WHAT IS BEING ASKED
Retype the run of lines that opens with the line containing "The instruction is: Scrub" and closes with the line containing "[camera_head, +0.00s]", exactly and inclusively, but skip the pictures.

[Begin]

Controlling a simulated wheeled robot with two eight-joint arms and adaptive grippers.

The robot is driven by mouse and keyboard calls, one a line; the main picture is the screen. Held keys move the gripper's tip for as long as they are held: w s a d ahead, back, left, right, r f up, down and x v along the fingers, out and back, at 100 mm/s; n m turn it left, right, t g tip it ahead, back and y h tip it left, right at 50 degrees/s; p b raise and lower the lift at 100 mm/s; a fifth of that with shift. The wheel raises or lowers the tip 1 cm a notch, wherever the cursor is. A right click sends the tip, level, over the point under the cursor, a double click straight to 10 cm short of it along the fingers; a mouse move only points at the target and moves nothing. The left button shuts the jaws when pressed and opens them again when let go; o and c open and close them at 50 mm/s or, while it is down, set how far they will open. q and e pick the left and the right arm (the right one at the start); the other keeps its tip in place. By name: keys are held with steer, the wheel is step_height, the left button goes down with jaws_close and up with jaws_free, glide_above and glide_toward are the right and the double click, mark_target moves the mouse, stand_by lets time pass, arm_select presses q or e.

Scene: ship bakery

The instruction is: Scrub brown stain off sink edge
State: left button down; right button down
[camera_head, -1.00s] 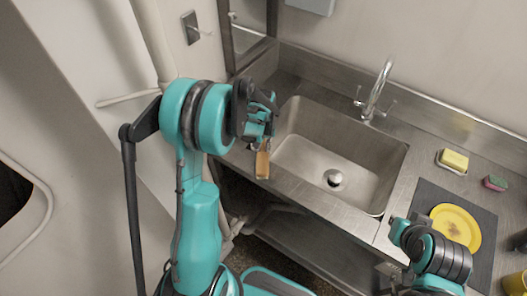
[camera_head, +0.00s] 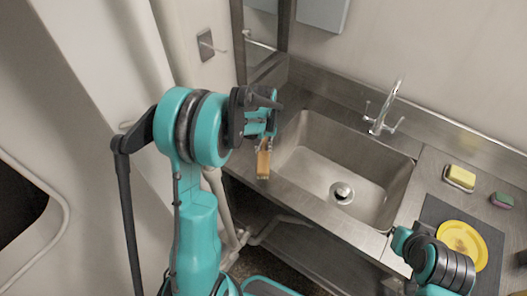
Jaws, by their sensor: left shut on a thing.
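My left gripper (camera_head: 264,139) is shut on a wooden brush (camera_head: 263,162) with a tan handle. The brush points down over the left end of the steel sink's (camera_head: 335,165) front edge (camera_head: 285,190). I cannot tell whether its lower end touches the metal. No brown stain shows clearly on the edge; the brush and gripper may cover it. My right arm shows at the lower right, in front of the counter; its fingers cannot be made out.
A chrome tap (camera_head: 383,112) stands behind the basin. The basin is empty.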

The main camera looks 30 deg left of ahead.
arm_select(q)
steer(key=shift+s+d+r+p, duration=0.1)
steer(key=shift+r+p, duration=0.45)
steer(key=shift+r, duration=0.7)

[End]

TASK SOLUTION
The instruction is: Scrub brown stain off sink edge
State: left button down; right button down
[camera_head, -1.00s] 
[camera_head, +0.00s] 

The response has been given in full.